## start

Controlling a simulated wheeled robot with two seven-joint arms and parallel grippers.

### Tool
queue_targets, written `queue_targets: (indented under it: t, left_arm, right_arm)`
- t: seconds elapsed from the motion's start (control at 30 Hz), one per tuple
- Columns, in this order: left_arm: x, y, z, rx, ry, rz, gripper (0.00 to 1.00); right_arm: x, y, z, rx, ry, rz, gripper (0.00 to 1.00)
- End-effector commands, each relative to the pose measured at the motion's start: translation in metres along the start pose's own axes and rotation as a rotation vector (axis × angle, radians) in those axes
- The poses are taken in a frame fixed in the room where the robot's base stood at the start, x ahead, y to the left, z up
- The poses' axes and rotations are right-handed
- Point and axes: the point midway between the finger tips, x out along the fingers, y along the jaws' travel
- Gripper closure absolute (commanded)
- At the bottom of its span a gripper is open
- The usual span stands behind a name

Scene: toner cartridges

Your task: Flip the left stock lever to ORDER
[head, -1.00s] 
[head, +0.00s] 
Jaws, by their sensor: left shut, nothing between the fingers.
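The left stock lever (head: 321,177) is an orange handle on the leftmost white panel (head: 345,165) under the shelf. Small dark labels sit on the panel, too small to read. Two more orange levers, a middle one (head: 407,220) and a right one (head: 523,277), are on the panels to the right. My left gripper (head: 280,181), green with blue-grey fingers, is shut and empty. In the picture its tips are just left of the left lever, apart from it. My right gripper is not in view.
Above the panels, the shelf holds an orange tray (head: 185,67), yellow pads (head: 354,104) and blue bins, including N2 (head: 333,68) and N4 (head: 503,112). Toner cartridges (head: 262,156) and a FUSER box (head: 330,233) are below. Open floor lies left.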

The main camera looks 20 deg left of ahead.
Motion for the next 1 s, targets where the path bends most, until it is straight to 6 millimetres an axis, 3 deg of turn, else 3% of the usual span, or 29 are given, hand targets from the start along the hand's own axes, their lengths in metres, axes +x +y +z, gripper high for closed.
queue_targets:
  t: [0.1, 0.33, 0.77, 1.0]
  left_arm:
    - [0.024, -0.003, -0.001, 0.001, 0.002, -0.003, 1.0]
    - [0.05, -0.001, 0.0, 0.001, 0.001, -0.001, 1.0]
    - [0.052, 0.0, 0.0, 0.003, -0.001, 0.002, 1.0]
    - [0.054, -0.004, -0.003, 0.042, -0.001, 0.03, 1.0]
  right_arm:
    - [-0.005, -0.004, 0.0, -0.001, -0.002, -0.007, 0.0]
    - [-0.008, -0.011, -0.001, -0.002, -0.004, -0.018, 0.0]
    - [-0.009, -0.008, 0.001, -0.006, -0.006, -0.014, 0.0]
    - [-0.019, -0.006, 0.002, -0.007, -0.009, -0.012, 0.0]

## end

• _Directions_: Gather, from the listing above, every line carrying the word "robot".

• _Completed exercise_:
Controlling a simulated wheeled robot with two seven-joint arms and parallel grippers.
- The poses are taken in a frame fixed in the room where the robot's base stood at the start, x ahead, y to the left, z up

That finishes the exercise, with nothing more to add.